Write out the records again, exactly, leaving none out.

Start

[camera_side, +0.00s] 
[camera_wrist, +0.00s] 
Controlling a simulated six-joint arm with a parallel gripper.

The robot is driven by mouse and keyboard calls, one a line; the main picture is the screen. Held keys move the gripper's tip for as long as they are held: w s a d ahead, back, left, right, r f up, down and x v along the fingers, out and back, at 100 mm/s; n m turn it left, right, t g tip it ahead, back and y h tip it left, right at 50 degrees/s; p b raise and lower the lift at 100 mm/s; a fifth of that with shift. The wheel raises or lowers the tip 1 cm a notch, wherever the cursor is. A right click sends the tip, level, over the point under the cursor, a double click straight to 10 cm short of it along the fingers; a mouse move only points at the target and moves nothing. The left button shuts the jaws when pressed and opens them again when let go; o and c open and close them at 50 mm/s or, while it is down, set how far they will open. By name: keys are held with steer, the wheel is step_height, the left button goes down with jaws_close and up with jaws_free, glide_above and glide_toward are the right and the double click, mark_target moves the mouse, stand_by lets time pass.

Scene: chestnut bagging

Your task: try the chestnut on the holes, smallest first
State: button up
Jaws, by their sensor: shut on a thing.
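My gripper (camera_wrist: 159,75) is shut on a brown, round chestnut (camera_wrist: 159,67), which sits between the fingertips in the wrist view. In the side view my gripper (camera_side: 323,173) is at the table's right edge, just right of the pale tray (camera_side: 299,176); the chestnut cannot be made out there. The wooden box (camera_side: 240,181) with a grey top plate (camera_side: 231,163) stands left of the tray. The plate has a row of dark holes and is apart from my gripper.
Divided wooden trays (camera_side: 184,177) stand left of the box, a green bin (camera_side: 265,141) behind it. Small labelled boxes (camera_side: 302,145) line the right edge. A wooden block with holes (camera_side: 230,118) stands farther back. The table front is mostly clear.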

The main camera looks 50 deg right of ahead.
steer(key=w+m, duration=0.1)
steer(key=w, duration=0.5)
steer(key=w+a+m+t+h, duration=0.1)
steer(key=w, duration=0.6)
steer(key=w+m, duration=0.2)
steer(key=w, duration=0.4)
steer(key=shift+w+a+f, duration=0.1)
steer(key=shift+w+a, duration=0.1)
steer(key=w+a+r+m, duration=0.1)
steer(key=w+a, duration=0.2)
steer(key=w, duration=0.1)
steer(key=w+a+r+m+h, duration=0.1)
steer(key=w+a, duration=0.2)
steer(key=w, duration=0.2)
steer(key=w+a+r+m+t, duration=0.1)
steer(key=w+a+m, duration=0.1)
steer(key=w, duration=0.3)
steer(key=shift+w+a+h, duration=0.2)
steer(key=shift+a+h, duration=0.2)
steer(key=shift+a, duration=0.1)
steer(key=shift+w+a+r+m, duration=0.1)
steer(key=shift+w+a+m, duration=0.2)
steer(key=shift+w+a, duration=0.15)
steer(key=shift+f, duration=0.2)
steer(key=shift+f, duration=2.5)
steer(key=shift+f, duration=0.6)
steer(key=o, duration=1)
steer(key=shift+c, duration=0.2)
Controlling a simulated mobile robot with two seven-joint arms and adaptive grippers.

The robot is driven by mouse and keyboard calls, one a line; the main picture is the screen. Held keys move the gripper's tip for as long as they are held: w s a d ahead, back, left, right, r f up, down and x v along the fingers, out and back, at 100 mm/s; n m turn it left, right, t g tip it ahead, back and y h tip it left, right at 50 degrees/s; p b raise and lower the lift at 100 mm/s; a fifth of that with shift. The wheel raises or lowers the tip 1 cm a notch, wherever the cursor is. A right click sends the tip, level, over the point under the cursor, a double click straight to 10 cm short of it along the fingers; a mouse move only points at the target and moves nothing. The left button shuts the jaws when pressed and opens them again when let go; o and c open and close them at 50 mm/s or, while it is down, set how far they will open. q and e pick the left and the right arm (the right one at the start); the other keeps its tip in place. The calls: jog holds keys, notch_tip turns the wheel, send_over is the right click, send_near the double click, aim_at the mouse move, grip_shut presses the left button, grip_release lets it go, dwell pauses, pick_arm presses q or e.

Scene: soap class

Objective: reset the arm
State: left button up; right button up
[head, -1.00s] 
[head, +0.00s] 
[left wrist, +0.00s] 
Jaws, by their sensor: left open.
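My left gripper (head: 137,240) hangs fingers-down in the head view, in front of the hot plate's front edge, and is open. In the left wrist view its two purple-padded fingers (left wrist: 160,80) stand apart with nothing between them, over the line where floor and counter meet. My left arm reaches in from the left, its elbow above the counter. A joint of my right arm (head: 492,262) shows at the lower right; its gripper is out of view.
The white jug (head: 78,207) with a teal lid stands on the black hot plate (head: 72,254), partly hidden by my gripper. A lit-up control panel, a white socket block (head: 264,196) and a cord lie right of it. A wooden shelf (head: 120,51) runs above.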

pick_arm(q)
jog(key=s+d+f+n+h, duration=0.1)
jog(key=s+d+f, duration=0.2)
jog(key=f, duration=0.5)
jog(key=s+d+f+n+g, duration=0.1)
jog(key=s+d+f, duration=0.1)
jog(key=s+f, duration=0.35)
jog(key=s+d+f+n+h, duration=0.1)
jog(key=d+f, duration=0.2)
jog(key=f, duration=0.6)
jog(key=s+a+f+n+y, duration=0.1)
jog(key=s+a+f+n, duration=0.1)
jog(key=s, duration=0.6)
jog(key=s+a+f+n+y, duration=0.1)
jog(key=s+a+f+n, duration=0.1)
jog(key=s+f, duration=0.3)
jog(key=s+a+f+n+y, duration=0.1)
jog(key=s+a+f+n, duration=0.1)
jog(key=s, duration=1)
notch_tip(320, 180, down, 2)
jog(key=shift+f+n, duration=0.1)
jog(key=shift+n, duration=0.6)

End

Written answer:
[camera_side, +0.00s] 
[camera_wrist, +0.00s] 
Controlling a simulated six-joint arm with a parallel gripper.

The robot is driven by mouse and keyboard calls, one a line; the main picture is the screen. Held keys move the gripper's tip for as long as they are held: w s a d ahead, back, left, right, r f up, down and x v along the fingers, out and back, at 100 mm/s; n m turn it left, right, t g tip it ahead, back and y h tip it left, right at 50 degrees/s; p b raise and lower the lift at 100 mm/s; a fifth of that with shift. The wheel raises or lowers the tip 1 cm a notch, wherever the cursor is. A right click sends the tip, level, over the point under the cursor, a double click straight to 10 cm short of it along the fingers; a mouse move only points at the target and moves nothing. The left button shuts the jaws when pressed and opens them again when let go; o and c open and close them at 50 mm/s or, while it is down, set how far they will open. By name: keys are held with steer, the wheel is step_height, the left button goes down with jaws_close and up with jaws_free, glide_above and glide_toward are the right and the double click, mark_target moves the mouse, stand_by lets time pass.

Scene: chestnut bagging

Your task: try the chestnut on the holes, smallest first
State: button up
Jaws, by their sensor: shut on a thing.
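My gripper (camera_wrist: 159,75) is shut on a brown, round chestnut (camera_wrist: 159,67), which sits between the fingertips in the wrist view. In the side view my gripper (camera_side: 323,173) is at the table's right edge, just right of the pale tray (camera_side: 299,176); the chestnut cannot be made out there. The wooden box (camera_side: 240,181) with a grey top plate (camera_side: 231,163) stands left of the tray. The plate has a row of dark holes and is apart from my gripper.
Divided wooden trays (camera_side: 184,177) stand left of the box, a green bin (camera_side: 265,141) behind it. Small labelled boxes (camera_side: 302,145) line the right edge. A wooden block with holes (camera_side: 230,118) stands farther back. The table front is mostly clear.

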The main camera looks 50 deg right of ahead.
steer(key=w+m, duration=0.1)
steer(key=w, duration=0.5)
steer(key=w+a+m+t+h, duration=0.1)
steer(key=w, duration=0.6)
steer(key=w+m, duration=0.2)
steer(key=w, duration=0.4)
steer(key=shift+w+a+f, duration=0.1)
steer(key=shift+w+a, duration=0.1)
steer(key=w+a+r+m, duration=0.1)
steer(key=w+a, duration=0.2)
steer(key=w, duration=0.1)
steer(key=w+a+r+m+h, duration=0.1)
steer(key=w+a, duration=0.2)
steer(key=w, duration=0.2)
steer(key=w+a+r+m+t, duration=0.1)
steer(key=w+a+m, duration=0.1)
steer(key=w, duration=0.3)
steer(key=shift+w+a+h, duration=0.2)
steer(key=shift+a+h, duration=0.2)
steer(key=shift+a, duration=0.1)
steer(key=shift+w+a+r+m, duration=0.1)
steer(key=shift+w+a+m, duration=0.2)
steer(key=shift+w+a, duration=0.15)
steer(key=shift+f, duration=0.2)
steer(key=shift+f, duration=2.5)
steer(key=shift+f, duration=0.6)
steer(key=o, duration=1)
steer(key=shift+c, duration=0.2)
Controlling a simulated mobile robot with two seven-joint arms and adaptive grippers.

The robot is driven by mouse and keyboard calls, one a line; the main picture is the screen. Held keys move the gripper's tip for as long as they are held: w s a d ahead, back, left, right, r f up, down and x v along the fingers, out and back, at 100 mm/s; n m turn it left, right, t g tip it ahead, back and y h tip it left, right at 50 degrees/s; p b raise and lower the lift at 100 mm/s; a fifth of that with shift. The wheel raises or lowers the tip 1 cm a notch, wherever the cursor is. A right click sends the tip, level, over the point under the cursor, a double click straight to 10 cm short of it along the fingers; a mouse move only points at the target and moves nothing. The left button shuts the jaws when pressed and opens them again when let go; o and c open and close them at 50 mm/s or, while it is down, set how far they will open. q and e pick the left and the right arm (the right one at the start); the other keeps its tip in place. The calls: jog holds keys, notch_tip turns the wheel, send_over is the right click, send_near the double click, aim_at the mouse move, grip_shut presses the left button, grip_release lets it go, dwell pauses, pick_arm presses q or e.

Scene: soap class

Objective: reset the arm
State: left button up; right button up
[head, -1.00s] 
[head, +0.00s] 
[left wrist, +0.00s] 
Jaws, by their sensor: left open.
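My left gripper (head: 137,240) hangs fingers-down in the head view, in front of the hot plate's front edge, and is open. In the left wrist view its two purple-padded fingers (left wrist: 160,80) stand apart with nothing between them, over the line where floor and counter meet. My left arm reaches in from the left, its elbow above the counter. A joint of my right arm (head: 492,262) shows at the lower right; its gripper is out of view.
The white jug (head: 78,207) with a teal lid stands on the black hot plate (head: 72,254), partly hidden by my gripper. A lit-up control panel, a white socket block (head: 264,196) and a cord lie right of it. A wooden shelf (head: 120,51) runs above.

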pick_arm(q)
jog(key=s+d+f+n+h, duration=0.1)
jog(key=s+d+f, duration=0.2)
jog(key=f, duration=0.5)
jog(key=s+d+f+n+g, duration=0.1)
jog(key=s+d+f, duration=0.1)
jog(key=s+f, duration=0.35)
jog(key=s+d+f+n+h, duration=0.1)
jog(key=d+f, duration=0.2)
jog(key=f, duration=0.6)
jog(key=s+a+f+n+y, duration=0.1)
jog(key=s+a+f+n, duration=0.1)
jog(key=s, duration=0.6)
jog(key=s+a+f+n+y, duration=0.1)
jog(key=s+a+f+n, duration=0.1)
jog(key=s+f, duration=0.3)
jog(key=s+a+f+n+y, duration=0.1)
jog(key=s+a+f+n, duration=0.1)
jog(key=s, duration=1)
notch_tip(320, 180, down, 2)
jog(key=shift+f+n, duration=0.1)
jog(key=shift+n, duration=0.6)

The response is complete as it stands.